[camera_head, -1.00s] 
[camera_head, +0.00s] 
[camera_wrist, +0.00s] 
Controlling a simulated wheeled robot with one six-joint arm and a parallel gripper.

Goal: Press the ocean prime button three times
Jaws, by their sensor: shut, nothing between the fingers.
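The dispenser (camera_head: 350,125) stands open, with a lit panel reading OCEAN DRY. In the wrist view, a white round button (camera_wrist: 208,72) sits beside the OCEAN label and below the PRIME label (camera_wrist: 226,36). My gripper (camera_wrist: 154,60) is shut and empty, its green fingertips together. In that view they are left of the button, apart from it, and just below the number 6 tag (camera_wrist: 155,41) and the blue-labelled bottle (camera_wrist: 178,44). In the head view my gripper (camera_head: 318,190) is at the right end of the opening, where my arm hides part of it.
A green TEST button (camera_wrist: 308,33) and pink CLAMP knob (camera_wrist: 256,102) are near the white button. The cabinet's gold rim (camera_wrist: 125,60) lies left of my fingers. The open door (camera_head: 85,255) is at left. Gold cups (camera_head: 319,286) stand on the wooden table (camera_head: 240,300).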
---
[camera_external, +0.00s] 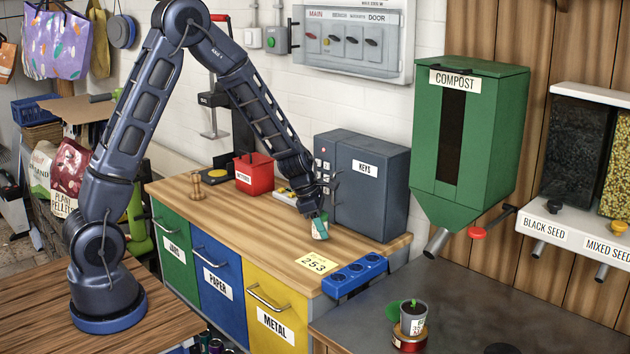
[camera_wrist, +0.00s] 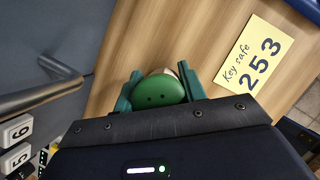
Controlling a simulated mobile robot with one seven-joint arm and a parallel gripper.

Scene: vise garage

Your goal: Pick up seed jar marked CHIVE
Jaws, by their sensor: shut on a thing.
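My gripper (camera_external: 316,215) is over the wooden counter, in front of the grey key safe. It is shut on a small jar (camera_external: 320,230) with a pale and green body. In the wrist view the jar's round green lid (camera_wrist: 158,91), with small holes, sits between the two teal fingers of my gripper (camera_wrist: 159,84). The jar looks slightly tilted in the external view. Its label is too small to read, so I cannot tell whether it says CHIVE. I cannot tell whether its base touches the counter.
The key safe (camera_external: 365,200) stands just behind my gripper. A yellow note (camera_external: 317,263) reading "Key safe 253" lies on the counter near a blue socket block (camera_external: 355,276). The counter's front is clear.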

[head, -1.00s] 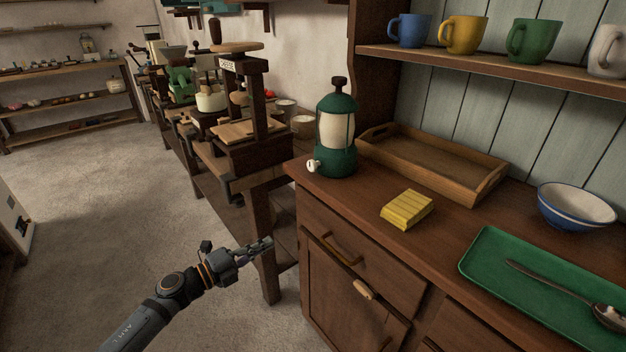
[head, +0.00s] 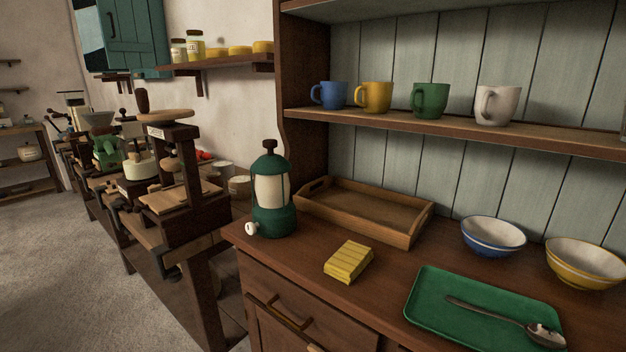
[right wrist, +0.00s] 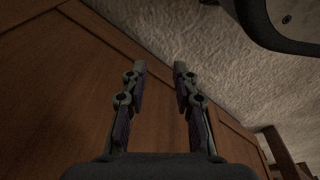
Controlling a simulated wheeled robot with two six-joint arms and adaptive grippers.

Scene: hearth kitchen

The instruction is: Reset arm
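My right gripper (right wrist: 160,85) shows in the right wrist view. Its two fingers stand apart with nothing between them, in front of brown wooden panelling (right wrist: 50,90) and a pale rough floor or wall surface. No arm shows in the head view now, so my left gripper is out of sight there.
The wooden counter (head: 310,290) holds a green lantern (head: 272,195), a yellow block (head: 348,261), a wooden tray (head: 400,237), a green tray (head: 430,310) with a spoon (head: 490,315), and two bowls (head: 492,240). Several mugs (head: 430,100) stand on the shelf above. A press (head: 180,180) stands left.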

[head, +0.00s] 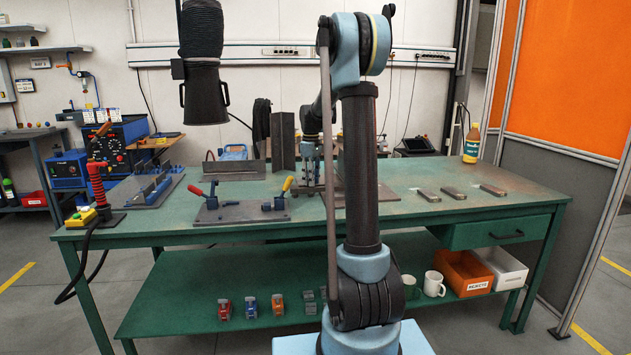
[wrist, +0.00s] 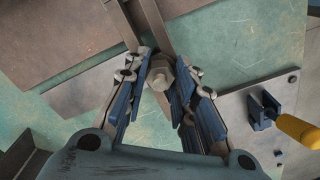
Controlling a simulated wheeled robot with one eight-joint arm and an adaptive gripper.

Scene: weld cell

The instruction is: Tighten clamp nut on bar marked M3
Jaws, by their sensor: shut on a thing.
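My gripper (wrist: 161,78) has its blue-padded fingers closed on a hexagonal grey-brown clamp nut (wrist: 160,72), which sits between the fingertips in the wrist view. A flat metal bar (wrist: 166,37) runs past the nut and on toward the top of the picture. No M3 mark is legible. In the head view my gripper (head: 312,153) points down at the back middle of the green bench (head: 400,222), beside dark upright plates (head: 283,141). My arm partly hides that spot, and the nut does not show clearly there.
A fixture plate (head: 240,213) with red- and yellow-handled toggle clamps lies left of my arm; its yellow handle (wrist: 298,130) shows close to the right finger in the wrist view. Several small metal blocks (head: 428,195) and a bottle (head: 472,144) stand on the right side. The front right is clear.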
--
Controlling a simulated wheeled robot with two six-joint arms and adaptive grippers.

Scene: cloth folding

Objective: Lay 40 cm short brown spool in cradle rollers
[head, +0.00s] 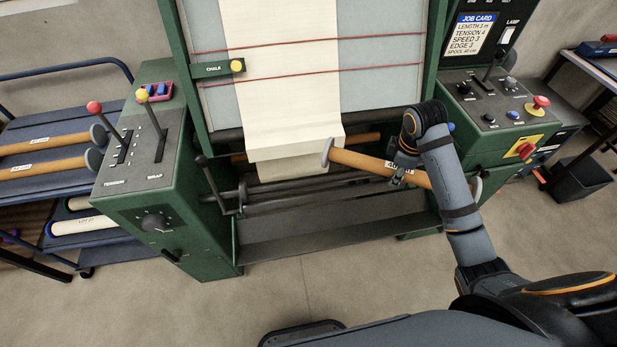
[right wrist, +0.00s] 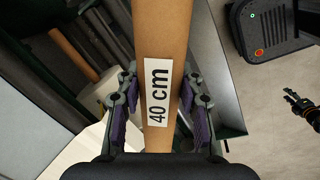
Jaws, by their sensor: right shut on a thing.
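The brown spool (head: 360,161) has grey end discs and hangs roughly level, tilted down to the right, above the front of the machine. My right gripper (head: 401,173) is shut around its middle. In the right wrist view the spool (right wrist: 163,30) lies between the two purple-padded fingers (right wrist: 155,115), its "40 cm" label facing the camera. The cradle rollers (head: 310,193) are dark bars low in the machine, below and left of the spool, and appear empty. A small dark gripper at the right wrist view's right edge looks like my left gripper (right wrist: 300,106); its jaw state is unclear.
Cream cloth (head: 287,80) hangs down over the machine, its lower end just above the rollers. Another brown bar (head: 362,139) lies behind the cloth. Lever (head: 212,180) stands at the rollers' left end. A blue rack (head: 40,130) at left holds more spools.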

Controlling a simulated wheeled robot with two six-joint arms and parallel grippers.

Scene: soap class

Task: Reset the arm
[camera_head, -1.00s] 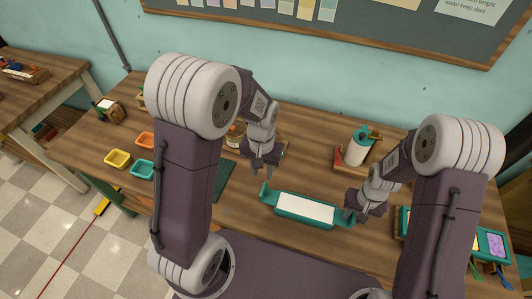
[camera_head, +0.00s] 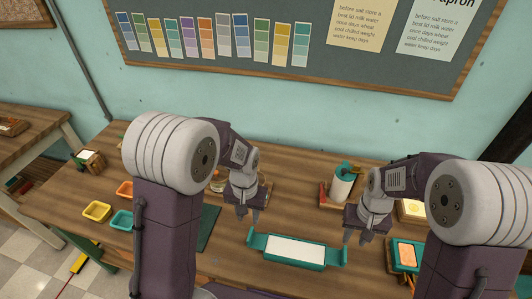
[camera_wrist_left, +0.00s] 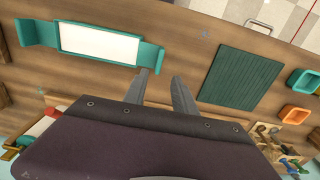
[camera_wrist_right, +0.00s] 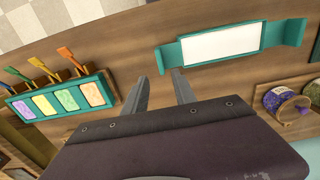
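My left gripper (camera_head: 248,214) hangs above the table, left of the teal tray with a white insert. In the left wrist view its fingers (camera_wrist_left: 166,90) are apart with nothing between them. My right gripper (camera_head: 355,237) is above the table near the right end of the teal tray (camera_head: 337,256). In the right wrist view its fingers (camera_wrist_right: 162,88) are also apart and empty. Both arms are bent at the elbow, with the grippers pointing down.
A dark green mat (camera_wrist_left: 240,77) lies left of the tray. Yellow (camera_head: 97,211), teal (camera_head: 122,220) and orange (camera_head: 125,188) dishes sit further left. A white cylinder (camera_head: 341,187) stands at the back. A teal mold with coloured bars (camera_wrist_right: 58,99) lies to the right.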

=== EXERCISE REQUIREMENTS ===
Pull out every line of the records above that contains the word "Controlling".

=== RESULT OF THIS EXERCISE ===
Controlling a simulated wheeled robot with one six-joint arm and a parallel gripper.
Controlling a simulated mobile robot with one seven-joint arm and a parallel gripper.
Controlling a simulated wheeled robot with two six-joint arms and adaptive grippers.
Controlling a simulated wheeled robot with one eight-joint arm and an adaptive gripper.
Controlling a simulated wheeled robot with two six-joint arms and adaptive grippers.
Controlling a simulated wheeled robot with two six-joint arms and parallel grippers.

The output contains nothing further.